Thailand LCC capacity share (% of seats) by carrier: 7-Apr-2014 to 13-Apr-2014

As a group AirAsia is keen to leverage its strong position in Thailand’s international market by pursuing rapid growth. This will be executed by a combination of expansion from TAA and long-haul low-cost start-up Thai AirAsia X (TAAX). As CAPA reported in a previous instalment in this series of analysis reports, TAAX plans to launch scheduled services in 4Q2014 and will initially focus on Japan, followed potentially by services to Korea and Australia.

See related report: Thai AirAsia X and NokScoot both target Thailand-Japan market, starting with Bangkok-Tokyo Narita

Thai AirAsia pursues expansion in China

TAA will focus mainly on continuing to build its position in its main international markets, particularly greater China. While TAA’s total share of the international market in Thailand is only 9%, the carrier currently has a 15% share of seat capacity from Thailand to China, 11% to Hong Kong and 59% to Macau.

Over the last six months TAA has increased its seat capacity to China by 38% despite the civil unrest in Bangkok. The carrier in Jan-2014 launched services from Bangkok to Changsha, its seventh destination in mainland China. In Feb-2014 it launched service from Chiang Mai in northern Thailand to Hangzhou, which it already served from Bangkok.

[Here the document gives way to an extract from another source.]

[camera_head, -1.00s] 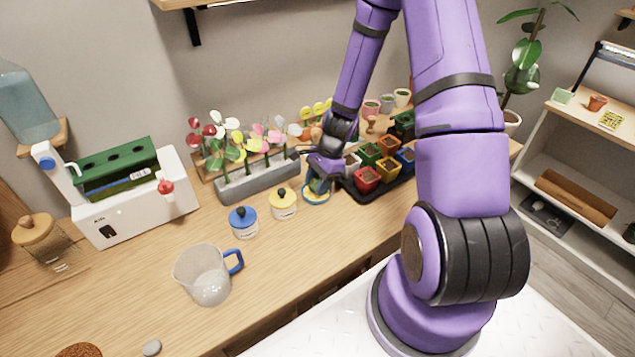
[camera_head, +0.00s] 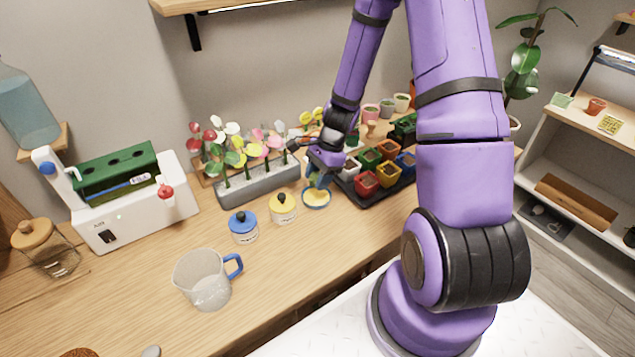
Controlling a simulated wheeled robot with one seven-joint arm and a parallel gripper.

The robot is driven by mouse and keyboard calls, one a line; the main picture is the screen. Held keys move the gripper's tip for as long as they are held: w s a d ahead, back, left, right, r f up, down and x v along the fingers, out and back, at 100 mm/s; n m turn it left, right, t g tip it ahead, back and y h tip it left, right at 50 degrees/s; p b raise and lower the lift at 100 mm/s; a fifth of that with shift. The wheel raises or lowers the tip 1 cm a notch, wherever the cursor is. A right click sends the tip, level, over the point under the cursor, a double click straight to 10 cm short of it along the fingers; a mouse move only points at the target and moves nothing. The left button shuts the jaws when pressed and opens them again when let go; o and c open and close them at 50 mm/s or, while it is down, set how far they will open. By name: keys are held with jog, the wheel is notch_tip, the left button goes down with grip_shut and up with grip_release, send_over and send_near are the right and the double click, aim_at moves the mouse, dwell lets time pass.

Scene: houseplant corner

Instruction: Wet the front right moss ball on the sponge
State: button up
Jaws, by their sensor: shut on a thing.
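A round blue-rimmed dish (camera_head: 317,206) with a yellow sponge (camera_head: 316,196) in it stands on the wooden counter, right of the yellow-lidded jar. My gripper (camera_head: 318,180) points down just above the dish. It is shut on a small thing, the moss ball as far as I can tell; the fingers mostly hide it. A narrow gap seems to show between the fingertips and the sponge. No other moss ball can be made out clearly.
A black tray (camera_head: 375,200) of coloured pots lies close to the dish's right. A grey trough (camera_head: 258,184) of flowers stands behind left. A blue-lidded jar (camera_head: 243,227), a yellow-lidded jar (camera_head: 283,209) and a clear jug (camera_head: 203,280) stand left. The front counter is mostly clear.

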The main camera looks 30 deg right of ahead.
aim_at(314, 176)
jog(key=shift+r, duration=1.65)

TAA also links Chiang Mai with Macau and in Jan-2014 added service from Chiang Mai to Hong Kong. The focus on Chiang Mai, where TAA reopened a base in late 2013, is important as it helps the carrier reduce its reliance on Bangkok.

The carrier is now evaluating several potential mainland China routes from Chiang Mai as it plans to continue expanding its China operation in 2H2014, when it takes delivery of six additional A320s. (The first two of TAA’s eight A320 deliveries for 2014 were in 1Q2014 and the carrier does not have any deliveries scheduled for 2Q2014.)

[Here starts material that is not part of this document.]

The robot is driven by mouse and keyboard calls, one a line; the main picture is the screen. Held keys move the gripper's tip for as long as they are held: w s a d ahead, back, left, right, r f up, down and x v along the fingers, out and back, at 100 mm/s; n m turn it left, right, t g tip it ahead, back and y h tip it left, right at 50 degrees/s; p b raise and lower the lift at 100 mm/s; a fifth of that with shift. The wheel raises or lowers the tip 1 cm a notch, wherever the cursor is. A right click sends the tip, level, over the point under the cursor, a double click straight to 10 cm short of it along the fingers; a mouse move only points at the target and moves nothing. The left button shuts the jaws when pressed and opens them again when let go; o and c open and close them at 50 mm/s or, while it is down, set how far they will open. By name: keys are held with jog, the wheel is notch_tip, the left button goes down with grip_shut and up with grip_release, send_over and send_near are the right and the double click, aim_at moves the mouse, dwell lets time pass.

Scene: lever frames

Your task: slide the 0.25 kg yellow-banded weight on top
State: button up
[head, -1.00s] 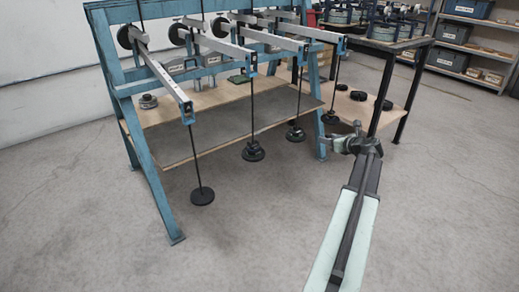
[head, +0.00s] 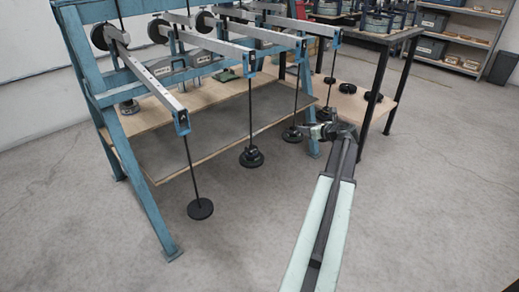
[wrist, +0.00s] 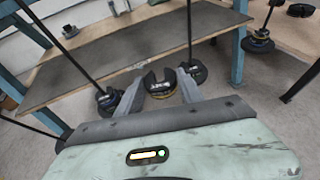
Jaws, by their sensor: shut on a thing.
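My gripper (wrist: 160,92) is shut on a dark slotted weight with a yellow edge (wrist: 161,85). The slot of the weight opens away from me. In the head view my gripper (head: 328,130) is right of the third hanger's weights (head: 292,134); the held weight is hard to make out there. In the wrist view a hanger stack (wrist: 195,71) stands just beyond the right finger, and another stack (wrist: 108,101) is beyond the left finger. The held weight looks apart from both rods. Another hanger stack (wrist: 258,41), with a yellowish lower edge, hangs at the upper right.
The blue frame (head: 150,190) carries several beams with hanging rods. The nearest rod ends in a lone black disc (head: 200,208). A frame leg (wrist: 238,50) stands between two hangers. Loose black weights (head: 347,88) lie on a shelf at right. The floor in front is clear.

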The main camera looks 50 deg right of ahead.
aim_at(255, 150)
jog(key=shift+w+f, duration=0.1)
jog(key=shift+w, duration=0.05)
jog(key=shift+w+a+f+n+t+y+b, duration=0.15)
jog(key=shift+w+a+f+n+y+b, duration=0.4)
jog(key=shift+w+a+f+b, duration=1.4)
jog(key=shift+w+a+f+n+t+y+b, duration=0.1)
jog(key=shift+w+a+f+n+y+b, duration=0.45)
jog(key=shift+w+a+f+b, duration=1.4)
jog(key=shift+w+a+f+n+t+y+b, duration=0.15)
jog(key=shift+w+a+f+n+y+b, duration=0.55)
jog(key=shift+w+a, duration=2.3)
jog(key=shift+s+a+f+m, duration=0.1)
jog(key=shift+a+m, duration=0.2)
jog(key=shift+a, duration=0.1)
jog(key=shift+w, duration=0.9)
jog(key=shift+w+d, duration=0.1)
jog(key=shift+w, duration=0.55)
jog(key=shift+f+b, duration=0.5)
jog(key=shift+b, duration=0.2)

Northern Thailand has seen a huge influx of Chinese tourists, spurred on by a popular Chinese movie that was filmed in the region. TAA had to work closely with the Chiang Mai airport to support the new Hangzhou flight as the flight lands in the middle of the night and Chiang Mai is not a 24-hour airport. TAA has had to pay extra to keep the airport and immigration and customs facility open but believes the revenues generated by the flight justify the extra cost.

With the infrastructure now in place it would be logical for TAA to expand the Chiang Mai base and add more overnight flights from China, which are ideal for utilisation. Putting all six additional aircraft for 2H2014 in Bangkok would be too risky. With Phuket not an option as the Phuket airport is now operating at full capacity, expansion at the Chiang Mai base and the opening of a possible fourth base at Krabi, which could also potentially attract flights from China, are likely.

Thailand will not see in 2014 a repeat of the 69% growth in Chinese arrivals that was recorded in 2013. The market will likely shrink in 1H2014. But TAA is confident the market will recover once political stability returns to Thailand and sees a strategic need to continue expanding in China. In the meantime TAA is trying to promote to its Chinese passengers its domestic connections, particularly to Chiang Mai and the beach resorts of Phuket and Krabi. TAA introduced a Fly-Thru product at Don Mueang in late 2013 which allows passengers seeking to avoid Bangkok to connect without having to collect and re-check their bags.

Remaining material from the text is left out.